Output, word for word, every line from the line with "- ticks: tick" through the final line of the data below.
——————
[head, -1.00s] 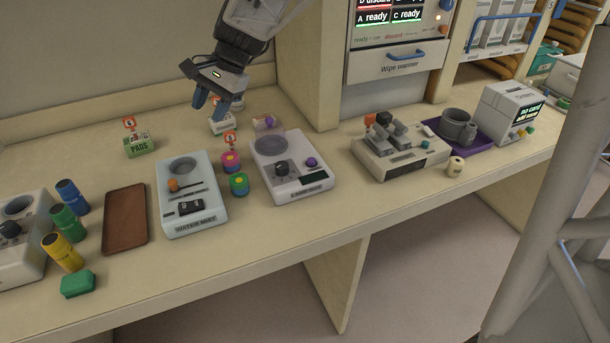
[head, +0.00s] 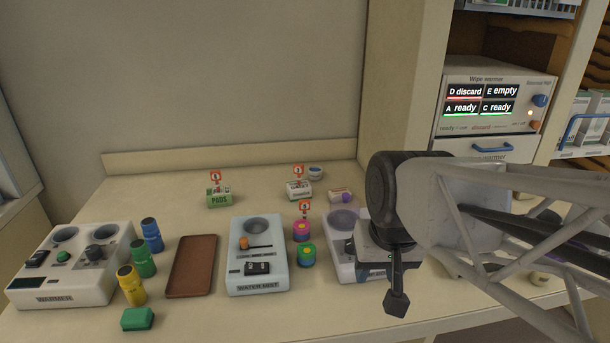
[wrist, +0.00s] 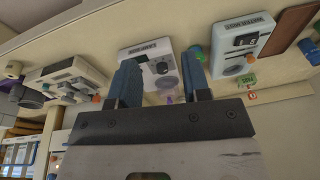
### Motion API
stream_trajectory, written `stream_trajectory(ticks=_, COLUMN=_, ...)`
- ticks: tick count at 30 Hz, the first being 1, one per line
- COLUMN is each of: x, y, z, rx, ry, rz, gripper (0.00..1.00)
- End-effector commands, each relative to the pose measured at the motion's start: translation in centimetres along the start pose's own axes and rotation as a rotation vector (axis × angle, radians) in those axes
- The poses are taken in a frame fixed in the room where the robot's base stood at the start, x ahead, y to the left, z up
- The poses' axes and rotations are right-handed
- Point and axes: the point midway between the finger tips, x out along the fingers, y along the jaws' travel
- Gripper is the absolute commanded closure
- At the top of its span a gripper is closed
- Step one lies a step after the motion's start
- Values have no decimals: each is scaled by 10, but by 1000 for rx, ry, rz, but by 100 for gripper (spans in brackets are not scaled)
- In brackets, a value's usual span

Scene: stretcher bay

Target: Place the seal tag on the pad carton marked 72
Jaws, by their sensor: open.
——————
RESULT |
- ticks: tick count at 30 Hz, the first being 1, one per line
- COLUMN is each of: x, y, z, rx, ry, rz, gripper (0.00..1.00)
- End-effector commands, each relative to the pose measured at the motion's start: translation in centimetres along the start pose's own axes and rotation as a rotation vector (axis × angle, radians) in those axes
- The poses are taken in a frame fixed in the room where the robot's base stood at the start, x ahead, y to the left, z up
- The poses' axes and rotations are right-handed
- Point and axes: the point midway between the finger tips, x out along the fingers, y along the jaws' travel
- Gripper is the absolute commanded closure
- At the top of its span a gripper is closed
- Step one lies a step after the motion's start
- Values have no decimals: each is scaled by 10, but by 1000 for rx, ry, rz, but by 100 for gripper (spans in brackets are not scaled)
- In brackets, a value's usual span

Scene: stretcher bay

Target: Place the seal tag on the pad carton marked 72
Jaws, by their sensor: open.

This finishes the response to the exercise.